[Written exercise] Identify the lines that contain the string "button" and copy all of them.

[Raw data]

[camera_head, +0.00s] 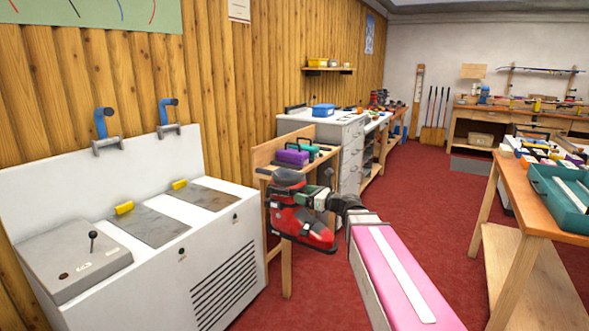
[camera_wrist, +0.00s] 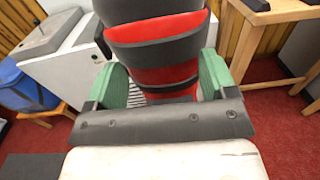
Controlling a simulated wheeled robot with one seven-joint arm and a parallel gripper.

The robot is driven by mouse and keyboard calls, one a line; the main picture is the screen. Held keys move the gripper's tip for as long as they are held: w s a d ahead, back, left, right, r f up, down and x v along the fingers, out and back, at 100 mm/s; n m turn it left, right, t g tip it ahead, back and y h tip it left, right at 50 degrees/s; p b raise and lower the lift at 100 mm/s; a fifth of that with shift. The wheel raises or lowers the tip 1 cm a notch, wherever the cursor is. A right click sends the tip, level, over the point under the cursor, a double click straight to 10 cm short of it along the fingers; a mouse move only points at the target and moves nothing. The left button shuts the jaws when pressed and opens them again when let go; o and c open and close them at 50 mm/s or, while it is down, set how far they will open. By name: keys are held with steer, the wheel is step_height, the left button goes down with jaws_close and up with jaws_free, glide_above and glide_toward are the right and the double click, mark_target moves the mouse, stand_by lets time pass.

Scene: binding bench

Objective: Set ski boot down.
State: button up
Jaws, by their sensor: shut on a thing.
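The red and black ski boot (camera_head: 312,226) is held in the air in the middle of the head view, in front of a small wooden table (camera_head: 287,262). My gripper (camera_head: 328,200) is shut on it from the right side in that view. In the wrist view the boot (camera_wrist: 160,50) shows as red and dark grey bands between the two green finger pads of my gripper (camera_wrist: 162,80). The pads press on both its sides. The boot's lower end is cut off or hidden there.
A white grinding machine (camera_head: 205,215) stands at the left. The small table carries a purple box (camera_head: 291,157) and other items. A wooden bench with a teal case (camera_head: 560,190) is at the right. Red carpet (camera_head: 440,190) lies open between. A blue bin (camera_wrist: 25,90) shows at left in the wrist view.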

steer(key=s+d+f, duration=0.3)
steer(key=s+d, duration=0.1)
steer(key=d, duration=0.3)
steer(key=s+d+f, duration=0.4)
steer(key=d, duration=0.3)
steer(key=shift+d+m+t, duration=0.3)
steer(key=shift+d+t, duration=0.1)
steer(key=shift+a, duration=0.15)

[Task answer]
The robot is driven by mouse and keyboard calls, one a line; the main picture is the screen. Held keys move the gripper's tip for as long as they are held: w s a d ahead, back, left, right, r f up, down and x v along the fingers, out and back, at 100 mm/s; n m turn it left, right, t g tip it ahead, back and y h tip it left, right at 50 degrees/s; p b raise and lower the lift at 100 mm/s; a fifth of that with shift. The wheel raises or lowers the tip 1 cm a notch, wherever the cursor is. A right click sends the tip, level, over the point under the cursor, a double click straight to 10 cm short of it along the fingers; a mouse move only points at the target and moves nothing. The left button shuts the jaws when pressed and opens them again when let go; o and c open and close them at 50 mm/s or, while it is down, set how far they will open. By name: keys are held with steer, the wheel is step_height, the left button goes down with jaws_close and up with jaws_free, glide_above and glide_toward are the right and the double click, mark_target moves the mouse, stand_by lets time pass.
State: button up

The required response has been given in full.